With little stars twinkling on its midnight-blue walls, and much bigger ones dazzling their way up and down the long demonstration counter, the rather grandly named Celebrity Theatre is the place to be at the Great Food and Wine Show which continues at the RDS this weekend. It costs almost as much as the price of general admission to the show to attend each of the special events scheduled at hourly intervals - but with showbiz cooks like Gary Rhodes, Rick Stein, the Rankins, Darina Allen, Antony Worrall-Thompson and other members of the frighteningly deft Ready, Steady, Cook team in the programme, it's probably worth it.

Gary Rhodes was the first to hot things up, soon after the show's opening on Thursday. With his usual sizzling enthusiasm ("I promise you, you'll be dribbling - it's that good") he held a masterclass on seasonal food with a new edge which had most of the crowd eating - literally in some cases - out of his hand. One gentleman muttered that he had already observed Gary cooking the same recipes - Seared Salmon with Black Treacle Dressing, Stuffed Chicken Legs Wrapped in Bacon and Clotted Creme Brulee - on television last week: something, perhaps, to bear in mind as the masterclass runs again on Sunday. But television can't transmit the enticing smells or allow you to prod and taste afterwards - let alone chat with the super-chatty chef. There are three more Rhodes demos over the next two days, and four instalments of live Ready, Steady, Cook, the show that puts such a clever gloss on the concept of fast food. Again, this is much more fun to watch in the flesh, with pans colliding and panic rising, than on screen. Rick Stein and Darina Allen are special Saturday attractions, while Oz Clarke, entertaining as ever, matches wines to Jeffrey Hyman's spicy food on Sunday. Things seem a little tamer, somehow, out in the main hall. If exhibitors are sprinkled around rather less liberally than might have been hoped, it is no doubt because this is the third Dublin fair to feature food and wine in a matter of weeks. However, unlike the last one, where food was very much eclipsed by wine, this one is the reverse. And although there are a few big stands for big brands, these are vastly outnumbered by more interesting showcases for smaller producers. Ardsallagh Goats' Cheese, the Clonakilty Black Pudding Company, Cooke's Cafe breads and other goodies, Seafresh Express with its nifty smoked salmon canapes . . . these are just a small sample of the foods you can expect to nibble as you weave your way around.
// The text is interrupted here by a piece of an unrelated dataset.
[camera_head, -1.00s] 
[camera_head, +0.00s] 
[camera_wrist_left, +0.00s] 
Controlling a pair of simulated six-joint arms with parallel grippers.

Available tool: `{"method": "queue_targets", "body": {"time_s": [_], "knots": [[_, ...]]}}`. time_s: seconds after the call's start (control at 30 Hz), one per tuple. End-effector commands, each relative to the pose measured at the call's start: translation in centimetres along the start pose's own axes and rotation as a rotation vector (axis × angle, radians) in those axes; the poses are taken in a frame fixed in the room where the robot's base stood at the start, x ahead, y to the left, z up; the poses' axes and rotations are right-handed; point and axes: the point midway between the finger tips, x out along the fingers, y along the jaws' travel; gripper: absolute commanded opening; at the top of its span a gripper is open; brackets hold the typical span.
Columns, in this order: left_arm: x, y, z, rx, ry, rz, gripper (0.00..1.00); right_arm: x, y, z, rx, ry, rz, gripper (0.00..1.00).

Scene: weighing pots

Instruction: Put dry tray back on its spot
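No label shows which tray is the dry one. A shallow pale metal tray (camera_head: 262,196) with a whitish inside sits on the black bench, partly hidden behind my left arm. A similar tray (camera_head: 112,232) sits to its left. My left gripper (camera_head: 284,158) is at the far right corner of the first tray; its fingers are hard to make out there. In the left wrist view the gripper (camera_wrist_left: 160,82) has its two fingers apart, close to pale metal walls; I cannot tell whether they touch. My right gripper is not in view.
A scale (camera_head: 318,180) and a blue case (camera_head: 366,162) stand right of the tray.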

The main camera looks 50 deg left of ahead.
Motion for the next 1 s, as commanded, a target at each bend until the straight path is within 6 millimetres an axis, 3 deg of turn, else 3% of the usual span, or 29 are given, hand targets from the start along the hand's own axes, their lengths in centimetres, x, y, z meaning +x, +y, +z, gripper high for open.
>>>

There's also some pretty delectable equipment on display, from small electrical goods in hot new colours to the drool-inducing Neff ovens and monster American-style Ariston fridges on the Kitchen Accessories stand. A book stand splendidly stocked with food and wine books is another worthwhile stopping point - especially with so many author chefs on hand to sign copies only feet away. Close by, you see, is the Tesco Theatre for Chefs' Question Time, where many of the star guests can be buttonholed and quizzed at specific times - at no extra charge.

The Great Food & Wine Show continues at the RDS Simmonscourt today and tomorrow, 11 a.m. 6 p.m.